*Short problem*
Select and reproduce each line of the listing below that bears the string "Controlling".

───── Data in this exercise

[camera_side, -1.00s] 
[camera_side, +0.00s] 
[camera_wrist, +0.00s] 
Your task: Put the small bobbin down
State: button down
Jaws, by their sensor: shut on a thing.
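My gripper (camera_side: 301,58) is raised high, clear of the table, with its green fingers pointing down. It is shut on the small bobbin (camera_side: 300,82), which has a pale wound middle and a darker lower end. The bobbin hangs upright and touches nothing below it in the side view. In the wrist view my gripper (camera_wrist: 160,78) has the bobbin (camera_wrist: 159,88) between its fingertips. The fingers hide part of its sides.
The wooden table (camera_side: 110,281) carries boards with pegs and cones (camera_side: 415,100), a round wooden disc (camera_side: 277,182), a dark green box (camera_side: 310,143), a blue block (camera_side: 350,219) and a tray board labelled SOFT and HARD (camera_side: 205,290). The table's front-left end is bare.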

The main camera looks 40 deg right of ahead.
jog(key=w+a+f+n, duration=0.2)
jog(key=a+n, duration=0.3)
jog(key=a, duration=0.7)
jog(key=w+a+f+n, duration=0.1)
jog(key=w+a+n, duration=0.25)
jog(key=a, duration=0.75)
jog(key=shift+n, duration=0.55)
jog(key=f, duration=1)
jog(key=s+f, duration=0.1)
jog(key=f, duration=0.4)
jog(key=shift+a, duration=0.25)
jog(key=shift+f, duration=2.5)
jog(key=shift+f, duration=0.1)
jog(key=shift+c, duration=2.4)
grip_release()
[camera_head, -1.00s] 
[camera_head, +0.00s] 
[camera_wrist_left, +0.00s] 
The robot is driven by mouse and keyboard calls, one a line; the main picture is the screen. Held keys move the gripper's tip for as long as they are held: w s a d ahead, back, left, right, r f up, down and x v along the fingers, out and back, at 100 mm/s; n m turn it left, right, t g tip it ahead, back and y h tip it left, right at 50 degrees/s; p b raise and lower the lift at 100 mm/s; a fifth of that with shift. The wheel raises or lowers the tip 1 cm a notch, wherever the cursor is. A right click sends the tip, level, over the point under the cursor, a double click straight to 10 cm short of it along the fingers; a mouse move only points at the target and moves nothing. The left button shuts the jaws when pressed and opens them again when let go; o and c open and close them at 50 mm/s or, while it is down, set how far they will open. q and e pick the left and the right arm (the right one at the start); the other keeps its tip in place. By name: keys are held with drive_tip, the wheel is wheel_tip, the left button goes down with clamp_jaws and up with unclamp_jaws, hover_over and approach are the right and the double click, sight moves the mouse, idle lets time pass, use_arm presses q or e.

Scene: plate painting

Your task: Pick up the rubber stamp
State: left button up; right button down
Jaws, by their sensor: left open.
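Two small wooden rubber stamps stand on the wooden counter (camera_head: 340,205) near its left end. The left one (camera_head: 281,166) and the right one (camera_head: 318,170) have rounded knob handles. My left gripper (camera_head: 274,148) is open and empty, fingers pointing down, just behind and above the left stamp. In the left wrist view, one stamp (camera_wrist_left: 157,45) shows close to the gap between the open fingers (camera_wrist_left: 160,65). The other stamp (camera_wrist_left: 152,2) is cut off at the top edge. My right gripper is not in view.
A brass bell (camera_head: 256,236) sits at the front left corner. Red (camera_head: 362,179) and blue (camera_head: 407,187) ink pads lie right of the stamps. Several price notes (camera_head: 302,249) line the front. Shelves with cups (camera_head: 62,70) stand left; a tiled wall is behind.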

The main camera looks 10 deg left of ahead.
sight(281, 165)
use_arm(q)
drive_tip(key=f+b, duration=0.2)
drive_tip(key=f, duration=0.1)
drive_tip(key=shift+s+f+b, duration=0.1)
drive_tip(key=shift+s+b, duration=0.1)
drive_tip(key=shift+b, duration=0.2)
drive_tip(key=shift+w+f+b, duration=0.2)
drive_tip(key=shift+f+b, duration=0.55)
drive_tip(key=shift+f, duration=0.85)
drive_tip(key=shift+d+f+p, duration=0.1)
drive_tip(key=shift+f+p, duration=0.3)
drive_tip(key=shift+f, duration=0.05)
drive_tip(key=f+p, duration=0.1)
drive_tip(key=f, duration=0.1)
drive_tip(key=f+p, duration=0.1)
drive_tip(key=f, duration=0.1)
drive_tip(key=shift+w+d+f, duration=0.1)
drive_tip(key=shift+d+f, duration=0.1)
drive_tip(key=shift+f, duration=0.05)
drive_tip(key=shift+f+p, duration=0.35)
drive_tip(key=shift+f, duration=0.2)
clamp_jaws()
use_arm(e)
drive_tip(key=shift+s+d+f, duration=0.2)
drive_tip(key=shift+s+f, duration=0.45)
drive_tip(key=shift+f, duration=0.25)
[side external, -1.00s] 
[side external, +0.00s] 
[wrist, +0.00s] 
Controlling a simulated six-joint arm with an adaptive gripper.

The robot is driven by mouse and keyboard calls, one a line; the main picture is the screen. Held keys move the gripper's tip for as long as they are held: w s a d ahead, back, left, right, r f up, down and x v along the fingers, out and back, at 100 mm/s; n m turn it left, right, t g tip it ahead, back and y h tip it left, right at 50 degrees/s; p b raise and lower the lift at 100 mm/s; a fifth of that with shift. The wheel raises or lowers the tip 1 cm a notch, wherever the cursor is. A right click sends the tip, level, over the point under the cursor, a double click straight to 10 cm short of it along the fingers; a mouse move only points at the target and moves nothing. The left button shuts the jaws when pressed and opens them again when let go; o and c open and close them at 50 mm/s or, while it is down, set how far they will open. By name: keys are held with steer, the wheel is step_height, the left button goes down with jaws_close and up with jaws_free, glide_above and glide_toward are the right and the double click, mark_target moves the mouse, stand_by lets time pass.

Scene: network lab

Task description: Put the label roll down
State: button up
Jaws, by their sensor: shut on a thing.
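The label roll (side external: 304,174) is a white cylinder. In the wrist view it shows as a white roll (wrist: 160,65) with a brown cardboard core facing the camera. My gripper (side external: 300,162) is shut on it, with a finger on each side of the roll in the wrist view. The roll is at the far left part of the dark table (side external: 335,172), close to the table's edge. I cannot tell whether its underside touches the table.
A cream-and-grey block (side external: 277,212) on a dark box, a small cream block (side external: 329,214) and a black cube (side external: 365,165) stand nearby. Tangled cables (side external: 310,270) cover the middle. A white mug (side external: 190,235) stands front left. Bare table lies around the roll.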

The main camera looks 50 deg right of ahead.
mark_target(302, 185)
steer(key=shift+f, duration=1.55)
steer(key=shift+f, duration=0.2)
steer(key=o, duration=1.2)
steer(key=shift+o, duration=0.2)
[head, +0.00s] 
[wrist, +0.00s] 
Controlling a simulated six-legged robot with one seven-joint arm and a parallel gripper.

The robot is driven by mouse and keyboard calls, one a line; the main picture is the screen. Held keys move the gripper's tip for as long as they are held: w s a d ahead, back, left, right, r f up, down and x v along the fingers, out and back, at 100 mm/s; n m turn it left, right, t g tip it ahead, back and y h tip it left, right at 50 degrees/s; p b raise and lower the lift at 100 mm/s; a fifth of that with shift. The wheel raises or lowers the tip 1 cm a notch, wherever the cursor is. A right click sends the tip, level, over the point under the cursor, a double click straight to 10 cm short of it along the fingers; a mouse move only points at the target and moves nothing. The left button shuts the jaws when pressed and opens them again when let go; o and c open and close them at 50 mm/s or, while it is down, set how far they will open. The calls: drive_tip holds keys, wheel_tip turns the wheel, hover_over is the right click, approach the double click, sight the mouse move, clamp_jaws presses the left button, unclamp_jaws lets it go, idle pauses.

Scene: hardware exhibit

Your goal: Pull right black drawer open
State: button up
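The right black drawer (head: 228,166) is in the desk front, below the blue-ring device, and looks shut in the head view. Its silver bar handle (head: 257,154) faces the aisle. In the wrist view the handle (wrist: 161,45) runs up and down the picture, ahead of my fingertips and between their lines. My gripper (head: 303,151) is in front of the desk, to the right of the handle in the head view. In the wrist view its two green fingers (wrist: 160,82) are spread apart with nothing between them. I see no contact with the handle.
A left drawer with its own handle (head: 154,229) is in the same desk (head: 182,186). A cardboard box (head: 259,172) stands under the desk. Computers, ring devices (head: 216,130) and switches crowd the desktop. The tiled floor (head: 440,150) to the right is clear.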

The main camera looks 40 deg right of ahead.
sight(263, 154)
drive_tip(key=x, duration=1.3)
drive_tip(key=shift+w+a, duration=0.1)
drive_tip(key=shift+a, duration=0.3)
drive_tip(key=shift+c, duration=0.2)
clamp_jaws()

──────────

*Task result*
Controlling a simulated six-joint arm with an adaptive gripper.
Controlling a simulated six-legged robot with one seven-joint arm and a parallel gripper.

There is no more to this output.